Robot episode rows
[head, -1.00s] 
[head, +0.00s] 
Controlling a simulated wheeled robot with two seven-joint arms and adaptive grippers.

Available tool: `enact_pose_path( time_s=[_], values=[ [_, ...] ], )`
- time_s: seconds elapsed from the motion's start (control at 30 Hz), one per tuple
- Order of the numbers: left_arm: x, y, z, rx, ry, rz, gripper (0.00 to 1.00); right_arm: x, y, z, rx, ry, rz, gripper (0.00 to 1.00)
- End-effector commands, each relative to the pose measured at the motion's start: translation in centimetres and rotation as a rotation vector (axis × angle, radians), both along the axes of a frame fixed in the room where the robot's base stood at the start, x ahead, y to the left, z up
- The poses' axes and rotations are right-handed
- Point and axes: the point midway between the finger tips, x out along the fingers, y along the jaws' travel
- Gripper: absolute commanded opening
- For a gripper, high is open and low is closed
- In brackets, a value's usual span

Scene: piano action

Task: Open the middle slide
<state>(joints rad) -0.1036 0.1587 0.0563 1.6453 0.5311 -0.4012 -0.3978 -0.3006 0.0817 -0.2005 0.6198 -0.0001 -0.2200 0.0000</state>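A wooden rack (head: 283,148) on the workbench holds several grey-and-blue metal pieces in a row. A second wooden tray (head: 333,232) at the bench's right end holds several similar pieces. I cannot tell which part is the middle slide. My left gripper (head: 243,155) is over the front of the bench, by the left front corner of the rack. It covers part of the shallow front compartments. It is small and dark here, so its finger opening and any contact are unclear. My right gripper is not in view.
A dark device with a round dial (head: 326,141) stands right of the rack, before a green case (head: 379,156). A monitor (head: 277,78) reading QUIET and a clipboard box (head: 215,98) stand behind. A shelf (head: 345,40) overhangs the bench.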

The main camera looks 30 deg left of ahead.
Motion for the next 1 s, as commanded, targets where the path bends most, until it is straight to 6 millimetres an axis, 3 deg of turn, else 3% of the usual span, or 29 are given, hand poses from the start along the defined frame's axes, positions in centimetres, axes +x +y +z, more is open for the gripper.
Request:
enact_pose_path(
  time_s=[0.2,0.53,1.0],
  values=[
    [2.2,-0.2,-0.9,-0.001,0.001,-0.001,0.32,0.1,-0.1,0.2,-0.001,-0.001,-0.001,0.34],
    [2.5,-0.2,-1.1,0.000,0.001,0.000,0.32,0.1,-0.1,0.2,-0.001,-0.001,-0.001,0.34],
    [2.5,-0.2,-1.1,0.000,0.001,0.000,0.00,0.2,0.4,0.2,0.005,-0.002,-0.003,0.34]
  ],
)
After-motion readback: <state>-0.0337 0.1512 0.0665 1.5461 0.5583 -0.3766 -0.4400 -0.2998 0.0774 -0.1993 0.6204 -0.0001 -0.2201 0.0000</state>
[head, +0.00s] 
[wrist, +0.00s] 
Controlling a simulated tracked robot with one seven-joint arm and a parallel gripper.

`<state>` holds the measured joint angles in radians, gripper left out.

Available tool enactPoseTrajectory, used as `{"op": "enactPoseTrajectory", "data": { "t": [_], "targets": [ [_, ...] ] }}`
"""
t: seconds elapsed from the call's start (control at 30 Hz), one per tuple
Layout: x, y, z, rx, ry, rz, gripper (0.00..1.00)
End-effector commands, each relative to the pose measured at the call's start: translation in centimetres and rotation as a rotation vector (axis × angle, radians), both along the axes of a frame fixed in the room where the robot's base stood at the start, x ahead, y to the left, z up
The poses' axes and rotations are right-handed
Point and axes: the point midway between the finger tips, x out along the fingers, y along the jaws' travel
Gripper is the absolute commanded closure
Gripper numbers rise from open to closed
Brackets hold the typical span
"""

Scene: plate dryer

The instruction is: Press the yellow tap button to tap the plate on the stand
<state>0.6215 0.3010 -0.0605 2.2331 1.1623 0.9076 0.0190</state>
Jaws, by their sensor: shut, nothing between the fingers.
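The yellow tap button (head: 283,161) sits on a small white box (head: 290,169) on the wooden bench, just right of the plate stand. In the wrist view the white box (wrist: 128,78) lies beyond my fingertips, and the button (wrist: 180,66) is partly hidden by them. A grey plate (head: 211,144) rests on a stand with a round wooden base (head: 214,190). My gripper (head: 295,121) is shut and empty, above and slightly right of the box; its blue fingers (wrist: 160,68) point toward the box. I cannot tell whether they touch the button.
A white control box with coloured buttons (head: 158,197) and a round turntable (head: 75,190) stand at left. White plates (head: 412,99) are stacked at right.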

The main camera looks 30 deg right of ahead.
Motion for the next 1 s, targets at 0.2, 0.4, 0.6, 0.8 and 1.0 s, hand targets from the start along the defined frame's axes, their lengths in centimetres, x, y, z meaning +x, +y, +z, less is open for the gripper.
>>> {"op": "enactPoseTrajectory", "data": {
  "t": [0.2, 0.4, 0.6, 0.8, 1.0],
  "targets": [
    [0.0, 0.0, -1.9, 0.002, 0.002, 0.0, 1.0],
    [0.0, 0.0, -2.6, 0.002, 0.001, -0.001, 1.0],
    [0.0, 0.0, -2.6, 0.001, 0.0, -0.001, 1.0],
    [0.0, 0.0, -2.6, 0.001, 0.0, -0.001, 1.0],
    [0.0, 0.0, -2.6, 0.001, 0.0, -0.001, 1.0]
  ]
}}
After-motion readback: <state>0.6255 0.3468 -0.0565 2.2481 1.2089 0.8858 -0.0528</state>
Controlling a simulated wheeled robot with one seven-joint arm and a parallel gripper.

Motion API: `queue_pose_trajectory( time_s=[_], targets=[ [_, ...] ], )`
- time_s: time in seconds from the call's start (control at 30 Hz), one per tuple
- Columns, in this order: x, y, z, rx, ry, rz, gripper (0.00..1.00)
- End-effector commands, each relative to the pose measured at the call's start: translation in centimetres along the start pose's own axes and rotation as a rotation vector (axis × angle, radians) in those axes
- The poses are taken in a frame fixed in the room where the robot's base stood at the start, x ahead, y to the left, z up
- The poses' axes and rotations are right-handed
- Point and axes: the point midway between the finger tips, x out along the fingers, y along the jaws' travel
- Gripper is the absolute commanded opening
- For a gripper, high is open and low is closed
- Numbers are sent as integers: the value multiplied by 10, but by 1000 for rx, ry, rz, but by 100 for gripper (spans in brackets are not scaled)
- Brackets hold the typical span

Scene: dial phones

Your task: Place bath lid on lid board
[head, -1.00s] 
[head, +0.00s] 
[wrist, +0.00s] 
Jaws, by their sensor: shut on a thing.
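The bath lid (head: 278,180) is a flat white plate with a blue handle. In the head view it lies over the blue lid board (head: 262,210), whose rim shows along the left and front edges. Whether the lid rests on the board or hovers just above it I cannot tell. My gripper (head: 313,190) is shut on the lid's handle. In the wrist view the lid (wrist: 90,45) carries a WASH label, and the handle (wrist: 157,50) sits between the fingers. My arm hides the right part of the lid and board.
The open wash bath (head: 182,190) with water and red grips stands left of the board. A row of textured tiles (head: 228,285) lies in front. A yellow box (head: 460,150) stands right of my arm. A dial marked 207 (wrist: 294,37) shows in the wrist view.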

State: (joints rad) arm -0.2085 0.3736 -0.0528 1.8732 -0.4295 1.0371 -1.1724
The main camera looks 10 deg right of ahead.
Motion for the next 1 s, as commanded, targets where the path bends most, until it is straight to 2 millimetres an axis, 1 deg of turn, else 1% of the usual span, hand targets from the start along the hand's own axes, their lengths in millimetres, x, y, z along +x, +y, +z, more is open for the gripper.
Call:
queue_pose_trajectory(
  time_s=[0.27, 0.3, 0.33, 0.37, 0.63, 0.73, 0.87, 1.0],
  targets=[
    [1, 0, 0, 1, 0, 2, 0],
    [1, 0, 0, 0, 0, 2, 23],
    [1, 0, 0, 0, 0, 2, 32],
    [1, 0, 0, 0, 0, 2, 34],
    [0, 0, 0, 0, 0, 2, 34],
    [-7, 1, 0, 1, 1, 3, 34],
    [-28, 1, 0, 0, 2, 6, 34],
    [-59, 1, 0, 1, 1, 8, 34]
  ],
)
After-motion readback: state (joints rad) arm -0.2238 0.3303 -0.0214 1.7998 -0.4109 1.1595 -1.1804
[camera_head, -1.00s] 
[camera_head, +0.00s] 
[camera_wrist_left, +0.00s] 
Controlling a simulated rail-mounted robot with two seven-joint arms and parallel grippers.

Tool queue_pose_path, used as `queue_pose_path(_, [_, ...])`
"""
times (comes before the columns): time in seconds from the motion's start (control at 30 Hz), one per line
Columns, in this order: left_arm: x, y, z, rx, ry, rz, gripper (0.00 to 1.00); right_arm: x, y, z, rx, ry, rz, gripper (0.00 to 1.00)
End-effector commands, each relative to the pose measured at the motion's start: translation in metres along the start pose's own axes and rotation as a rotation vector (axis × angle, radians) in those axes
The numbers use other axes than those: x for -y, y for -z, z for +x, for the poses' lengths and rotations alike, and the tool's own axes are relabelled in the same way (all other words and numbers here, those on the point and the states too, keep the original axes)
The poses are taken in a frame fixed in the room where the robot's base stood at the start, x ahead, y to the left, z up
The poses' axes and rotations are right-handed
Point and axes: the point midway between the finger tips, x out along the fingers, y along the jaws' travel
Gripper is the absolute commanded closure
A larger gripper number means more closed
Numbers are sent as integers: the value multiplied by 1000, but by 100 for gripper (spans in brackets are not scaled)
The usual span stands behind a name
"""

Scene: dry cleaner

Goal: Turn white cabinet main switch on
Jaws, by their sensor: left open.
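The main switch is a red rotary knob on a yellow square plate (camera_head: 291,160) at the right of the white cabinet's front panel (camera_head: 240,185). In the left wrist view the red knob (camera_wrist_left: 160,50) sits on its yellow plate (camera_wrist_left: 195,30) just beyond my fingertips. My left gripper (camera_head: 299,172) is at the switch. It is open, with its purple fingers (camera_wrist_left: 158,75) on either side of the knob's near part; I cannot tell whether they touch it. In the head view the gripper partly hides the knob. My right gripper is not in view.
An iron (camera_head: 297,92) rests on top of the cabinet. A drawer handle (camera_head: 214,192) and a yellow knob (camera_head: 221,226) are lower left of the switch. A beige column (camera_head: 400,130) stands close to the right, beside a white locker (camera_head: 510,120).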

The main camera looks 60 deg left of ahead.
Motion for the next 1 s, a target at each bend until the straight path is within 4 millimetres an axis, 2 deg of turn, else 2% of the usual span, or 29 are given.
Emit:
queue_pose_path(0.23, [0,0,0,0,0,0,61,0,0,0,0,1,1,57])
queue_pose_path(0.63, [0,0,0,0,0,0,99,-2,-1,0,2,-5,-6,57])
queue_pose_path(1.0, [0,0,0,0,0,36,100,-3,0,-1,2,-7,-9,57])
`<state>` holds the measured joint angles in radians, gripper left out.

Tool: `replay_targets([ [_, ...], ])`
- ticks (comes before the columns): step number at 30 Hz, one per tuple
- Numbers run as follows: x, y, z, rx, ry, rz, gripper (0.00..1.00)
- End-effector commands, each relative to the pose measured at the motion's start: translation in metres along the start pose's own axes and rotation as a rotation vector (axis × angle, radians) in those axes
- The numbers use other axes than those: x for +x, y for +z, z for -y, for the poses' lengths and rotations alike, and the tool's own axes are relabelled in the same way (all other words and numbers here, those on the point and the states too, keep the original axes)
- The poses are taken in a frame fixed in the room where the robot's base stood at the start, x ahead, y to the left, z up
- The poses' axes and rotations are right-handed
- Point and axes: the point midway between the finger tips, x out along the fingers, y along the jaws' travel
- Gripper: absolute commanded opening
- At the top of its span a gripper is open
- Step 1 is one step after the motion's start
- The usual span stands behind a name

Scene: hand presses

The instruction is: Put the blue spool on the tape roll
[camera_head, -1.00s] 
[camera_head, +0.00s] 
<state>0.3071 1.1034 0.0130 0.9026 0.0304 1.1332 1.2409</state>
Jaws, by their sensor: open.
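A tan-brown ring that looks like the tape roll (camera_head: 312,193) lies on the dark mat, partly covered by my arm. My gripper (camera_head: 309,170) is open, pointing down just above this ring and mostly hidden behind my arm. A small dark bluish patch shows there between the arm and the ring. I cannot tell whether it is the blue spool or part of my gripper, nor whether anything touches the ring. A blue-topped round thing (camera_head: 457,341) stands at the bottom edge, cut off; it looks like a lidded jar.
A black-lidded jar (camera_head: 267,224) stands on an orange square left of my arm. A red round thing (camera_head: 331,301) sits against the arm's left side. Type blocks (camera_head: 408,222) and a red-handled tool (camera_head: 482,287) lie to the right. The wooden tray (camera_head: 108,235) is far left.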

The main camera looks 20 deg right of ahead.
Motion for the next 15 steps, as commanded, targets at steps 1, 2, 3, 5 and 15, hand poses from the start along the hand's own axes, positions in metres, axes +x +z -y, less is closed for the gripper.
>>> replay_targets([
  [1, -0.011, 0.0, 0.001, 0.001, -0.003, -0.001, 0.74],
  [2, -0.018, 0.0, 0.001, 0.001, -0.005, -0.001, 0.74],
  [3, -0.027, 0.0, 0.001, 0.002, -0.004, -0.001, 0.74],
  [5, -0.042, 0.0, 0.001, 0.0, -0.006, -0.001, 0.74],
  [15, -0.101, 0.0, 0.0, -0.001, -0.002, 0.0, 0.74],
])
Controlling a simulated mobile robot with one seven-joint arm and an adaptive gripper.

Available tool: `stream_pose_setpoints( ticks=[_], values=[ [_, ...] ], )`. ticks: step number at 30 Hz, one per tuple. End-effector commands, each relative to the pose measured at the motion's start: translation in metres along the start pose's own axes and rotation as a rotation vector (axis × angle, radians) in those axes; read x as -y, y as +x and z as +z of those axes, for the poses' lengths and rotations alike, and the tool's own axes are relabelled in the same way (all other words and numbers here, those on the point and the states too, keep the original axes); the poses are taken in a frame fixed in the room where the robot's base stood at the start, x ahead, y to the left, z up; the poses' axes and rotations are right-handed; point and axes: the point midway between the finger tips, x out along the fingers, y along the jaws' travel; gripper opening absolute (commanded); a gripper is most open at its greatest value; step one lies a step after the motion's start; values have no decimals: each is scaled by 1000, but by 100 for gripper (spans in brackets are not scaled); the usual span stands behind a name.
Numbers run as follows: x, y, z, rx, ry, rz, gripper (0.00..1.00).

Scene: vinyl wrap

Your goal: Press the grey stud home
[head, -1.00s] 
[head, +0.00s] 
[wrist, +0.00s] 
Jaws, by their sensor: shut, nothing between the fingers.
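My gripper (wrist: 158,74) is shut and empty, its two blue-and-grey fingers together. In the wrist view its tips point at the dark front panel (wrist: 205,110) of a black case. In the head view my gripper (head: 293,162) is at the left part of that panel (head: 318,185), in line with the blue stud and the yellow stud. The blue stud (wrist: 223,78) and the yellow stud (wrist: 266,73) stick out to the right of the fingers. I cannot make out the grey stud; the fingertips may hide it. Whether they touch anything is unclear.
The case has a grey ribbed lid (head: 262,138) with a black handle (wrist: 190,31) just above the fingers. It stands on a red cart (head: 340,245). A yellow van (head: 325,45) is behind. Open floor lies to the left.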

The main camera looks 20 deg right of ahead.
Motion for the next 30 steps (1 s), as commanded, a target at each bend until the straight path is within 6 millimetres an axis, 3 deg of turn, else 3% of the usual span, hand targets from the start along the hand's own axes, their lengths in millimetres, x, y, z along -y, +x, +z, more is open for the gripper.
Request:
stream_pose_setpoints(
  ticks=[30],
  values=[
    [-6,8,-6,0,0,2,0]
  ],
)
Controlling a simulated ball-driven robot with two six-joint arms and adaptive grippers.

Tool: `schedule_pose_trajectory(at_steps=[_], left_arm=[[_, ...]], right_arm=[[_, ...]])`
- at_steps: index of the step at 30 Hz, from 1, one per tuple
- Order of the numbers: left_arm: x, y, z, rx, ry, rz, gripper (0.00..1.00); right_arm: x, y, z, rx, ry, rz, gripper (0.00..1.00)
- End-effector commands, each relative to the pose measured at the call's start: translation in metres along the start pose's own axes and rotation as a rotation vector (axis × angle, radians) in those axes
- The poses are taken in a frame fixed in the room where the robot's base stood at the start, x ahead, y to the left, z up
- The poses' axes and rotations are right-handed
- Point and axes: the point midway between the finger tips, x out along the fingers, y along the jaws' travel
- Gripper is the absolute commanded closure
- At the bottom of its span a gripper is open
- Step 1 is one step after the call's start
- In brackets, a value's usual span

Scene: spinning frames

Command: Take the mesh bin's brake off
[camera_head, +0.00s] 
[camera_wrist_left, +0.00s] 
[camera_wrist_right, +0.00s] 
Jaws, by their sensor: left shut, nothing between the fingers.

__WORK REQUIRED__: Copy every line of the records above, starting with the first, up to and including the line containing "Task: Open the middle slide".

__REPLY__:
[head, -1.00s] 
[head, +0.00s] 
Controlling a simulated wheeled robot with two seven-joint arms and adaptive grippers.

Available tool: `enact_pose_path( time_s=[_], values=[ [_, ...] ], )`
- time_s: seconds elapsed from the motion's start (control at 30 Hz), one per tuple
- Order of the numbers: left_arm: x, y, z, rx, ry, rz, gripper (0.00 to 1.00); right_arm: x, y, z, rx, ry, rz, gripper (0.00 to 1.00)
- End-effector commands, each relative to the pose measured at the motion's start: translation in centimetres and rotation as a rotation vector (axis × angle, radians), both along the axes of a frame fixed in the room where the robot's base stood at the start, x ahead, y to the left, z up
- The poses' axes and rotations are right-handed
- Point and axes: the point midway between the finger tips, x out along the fingers, y along the jaws' travel
- Gripper: absolute commanded opening
- For a gripper, high is open and low is closed
- In brackets, a value's usual span

Scene: piano action

Task: Open the middle slide

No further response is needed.